Count how many lines below contain the word "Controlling", then give that number alone.
########
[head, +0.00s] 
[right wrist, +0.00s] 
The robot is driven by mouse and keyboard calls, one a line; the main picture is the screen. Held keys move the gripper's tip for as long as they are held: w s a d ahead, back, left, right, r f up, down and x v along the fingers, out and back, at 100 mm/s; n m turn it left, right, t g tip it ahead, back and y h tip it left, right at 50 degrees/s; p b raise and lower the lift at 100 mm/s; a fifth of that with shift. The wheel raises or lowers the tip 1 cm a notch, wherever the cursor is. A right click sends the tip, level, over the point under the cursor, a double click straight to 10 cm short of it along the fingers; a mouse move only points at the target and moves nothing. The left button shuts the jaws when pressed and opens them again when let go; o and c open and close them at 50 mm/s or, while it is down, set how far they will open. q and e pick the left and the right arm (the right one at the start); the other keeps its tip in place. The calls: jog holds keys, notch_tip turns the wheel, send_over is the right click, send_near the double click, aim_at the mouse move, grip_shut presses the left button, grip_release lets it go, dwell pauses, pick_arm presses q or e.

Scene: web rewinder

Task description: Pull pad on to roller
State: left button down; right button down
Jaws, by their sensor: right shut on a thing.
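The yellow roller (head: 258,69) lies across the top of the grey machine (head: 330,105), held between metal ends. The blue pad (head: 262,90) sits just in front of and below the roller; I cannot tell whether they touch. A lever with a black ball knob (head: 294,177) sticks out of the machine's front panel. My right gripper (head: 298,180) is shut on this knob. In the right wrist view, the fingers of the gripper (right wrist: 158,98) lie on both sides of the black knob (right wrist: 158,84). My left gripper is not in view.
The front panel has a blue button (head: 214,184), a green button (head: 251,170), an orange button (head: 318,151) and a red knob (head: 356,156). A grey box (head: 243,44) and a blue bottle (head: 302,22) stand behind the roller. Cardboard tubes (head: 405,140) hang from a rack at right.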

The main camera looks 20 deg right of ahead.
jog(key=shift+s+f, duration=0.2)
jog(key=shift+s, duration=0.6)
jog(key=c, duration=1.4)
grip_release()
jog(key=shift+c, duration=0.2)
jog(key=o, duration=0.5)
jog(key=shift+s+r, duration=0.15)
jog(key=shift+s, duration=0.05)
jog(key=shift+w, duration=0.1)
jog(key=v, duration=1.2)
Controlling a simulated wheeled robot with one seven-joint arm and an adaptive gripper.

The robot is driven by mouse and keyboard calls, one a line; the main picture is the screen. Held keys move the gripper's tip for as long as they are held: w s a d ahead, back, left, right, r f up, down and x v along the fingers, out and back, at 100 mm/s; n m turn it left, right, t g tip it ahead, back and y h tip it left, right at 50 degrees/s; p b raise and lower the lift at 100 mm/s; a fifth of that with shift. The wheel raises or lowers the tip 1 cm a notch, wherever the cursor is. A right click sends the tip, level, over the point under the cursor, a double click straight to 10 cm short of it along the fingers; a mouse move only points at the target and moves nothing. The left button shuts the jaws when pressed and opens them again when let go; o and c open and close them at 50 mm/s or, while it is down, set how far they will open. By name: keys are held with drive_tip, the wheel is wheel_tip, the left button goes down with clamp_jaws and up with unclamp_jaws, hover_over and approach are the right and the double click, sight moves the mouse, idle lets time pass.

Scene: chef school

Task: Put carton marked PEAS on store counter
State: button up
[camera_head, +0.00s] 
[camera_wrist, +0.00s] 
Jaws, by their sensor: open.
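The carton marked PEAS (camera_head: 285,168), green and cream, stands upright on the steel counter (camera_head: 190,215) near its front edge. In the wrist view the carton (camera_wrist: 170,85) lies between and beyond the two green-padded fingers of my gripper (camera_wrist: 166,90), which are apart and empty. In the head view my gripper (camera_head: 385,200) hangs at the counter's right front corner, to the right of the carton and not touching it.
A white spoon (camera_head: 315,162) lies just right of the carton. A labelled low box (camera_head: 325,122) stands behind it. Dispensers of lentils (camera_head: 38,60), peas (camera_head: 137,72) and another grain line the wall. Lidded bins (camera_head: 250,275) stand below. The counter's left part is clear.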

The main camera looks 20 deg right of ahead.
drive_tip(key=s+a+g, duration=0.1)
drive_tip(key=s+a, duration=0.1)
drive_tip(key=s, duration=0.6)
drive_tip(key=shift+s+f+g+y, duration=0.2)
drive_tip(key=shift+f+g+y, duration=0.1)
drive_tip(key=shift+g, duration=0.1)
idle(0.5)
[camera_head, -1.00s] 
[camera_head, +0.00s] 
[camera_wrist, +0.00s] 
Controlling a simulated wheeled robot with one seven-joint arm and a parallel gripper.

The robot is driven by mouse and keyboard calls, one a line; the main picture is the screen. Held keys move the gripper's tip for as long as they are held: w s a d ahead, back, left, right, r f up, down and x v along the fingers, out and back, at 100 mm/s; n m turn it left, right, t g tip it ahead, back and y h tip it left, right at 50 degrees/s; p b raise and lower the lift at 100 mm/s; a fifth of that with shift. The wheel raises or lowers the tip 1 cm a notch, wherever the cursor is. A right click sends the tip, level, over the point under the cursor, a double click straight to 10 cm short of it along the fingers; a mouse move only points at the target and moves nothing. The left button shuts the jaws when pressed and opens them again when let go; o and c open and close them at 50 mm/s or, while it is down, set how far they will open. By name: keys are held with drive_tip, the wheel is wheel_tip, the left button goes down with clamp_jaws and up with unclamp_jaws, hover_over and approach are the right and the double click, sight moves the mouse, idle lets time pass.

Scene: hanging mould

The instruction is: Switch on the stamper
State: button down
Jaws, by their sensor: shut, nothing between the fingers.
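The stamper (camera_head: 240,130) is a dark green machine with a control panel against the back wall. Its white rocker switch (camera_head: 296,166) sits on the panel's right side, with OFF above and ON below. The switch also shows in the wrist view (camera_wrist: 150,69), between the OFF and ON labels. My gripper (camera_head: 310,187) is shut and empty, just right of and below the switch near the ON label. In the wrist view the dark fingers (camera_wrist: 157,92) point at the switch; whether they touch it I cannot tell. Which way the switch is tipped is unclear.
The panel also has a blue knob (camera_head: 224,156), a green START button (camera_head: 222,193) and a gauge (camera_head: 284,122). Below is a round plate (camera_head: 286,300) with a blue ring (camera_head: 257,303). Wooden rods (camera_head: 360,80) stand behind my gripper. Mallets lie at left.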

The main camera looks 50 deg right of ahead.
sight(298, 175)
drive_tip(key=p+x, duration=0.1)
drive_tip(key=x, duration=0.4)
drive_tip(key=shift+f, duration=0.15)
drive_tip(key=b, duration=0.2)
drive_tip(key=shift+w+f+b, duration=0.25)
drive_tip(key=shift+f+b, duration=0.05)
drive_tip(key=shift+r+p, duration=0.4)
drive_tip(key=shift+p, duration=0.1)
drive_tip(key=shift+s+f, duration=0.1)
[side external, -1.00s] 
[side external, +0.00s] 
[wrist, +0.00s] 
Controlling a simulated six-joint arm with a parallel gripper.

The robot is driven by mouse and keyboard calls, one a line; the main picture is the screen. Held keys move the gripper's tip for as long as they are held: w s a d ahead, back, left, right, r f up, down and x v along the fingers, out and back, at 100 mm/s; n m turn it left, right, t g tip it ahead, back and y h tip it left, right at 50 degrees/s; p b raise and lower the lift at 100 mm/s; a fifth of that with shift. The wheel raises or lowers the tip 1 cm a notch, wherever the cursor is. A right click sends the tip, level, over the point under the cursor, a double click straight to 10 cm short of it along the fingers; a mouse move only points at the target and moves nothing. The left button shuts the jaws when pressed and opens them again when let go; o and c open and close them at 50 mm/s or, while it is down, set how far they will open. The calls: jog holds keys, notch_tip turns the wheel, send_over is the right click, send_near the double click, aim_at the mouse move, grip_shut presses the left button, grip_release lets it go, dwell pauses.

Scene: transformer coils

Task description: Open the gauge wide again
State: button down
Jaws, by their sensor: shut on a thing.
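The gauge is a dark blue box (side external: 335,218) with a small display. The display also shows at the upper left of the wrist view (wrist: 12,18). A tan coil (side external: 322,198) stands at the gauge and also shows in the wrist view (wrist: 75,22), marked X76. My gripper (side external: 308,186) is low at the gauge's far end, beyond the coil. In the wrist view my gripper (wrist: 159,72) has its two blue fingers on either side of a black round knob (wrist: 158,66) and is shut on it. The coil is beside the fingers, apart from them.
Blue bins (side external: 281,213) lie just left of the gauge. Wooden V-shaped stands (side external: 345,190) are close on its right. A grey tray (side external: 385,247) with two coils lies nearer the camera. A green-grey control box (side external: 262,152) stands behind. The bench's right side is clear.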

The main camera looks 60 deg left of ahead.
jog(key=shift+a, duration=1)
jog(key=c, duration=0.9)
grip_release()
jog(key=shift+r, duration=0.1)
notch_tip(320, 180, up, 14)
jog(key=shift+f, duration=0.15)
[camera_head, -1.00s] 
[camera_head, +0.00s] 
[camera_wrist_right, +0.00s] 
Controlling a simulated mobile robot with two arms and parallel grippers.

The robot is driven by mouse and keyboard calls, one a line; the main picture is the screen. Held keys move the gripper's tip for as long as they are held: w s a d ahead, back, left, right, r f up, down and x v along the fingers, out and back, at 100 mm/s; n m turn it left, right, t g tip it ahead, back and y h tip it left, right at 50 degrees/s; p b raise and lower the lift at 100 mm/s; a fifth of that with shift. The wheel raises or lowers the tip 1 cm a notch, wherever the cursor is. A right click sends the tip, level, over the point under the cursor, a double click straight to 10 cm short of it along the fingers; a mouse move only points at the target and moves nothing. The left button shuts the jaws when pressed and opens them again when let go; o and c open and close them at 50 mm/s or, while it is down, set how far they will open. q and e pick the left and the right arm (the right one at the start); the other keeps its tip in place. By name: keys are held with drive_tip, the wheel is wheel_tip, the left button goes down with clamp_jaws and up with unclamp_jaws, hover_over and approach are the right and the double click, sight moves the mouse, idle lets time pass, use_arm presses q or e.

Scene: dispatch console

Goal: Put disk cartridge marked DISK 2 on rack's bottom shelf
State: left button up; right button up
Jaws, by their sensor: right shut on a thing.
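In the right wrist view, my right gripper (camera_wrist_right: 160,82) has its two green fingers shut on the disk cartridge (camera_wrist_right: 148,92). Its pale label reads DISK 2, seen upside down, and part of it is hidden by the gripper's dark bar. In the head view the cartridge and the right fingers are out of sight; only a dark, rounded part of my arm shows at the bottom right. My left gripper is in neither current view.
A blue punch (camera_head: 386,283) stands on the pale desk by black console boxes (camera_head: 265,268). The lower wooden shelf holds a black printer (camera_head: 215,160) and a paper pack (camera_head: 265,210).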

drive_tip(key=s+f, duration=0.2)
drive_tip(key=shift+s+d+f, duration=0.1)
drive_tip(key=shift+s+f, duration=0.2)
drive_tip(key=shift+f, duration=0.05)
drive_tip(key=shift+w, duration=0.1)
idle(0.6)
########
Answer =>
4